▼▼▼
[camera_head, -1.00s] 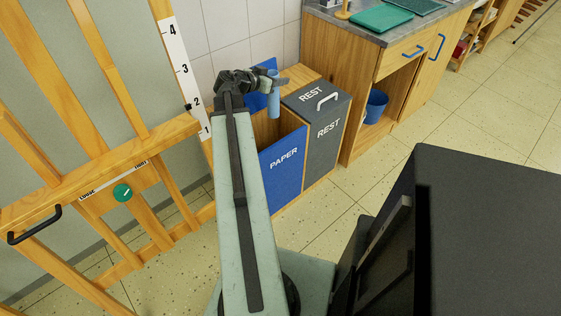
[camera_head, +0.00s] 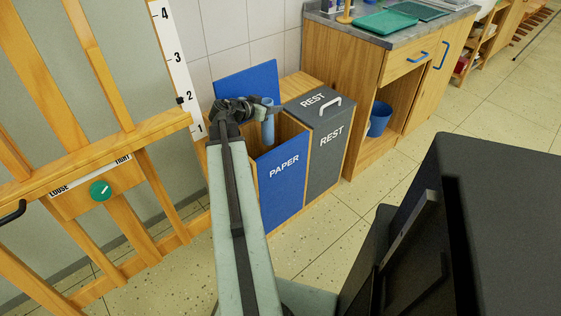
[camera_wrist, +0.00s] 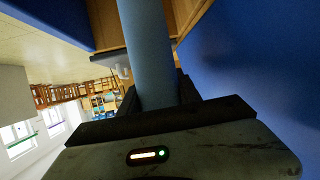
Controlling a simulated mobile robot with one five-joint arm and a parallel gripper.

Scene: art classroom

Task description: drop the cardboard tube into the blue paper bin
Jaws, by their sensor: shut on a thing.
▲▲▲
### [Exercise details]
Return the lines beginning at the one that contains "Task description: drop" and continuing through the last line of the data, exactly as they stand and without any others.

### [Reply to the task]
Task description: drop the cardboard tube into the blue paper bin
Jaws, by their sensor: shut on a thing.

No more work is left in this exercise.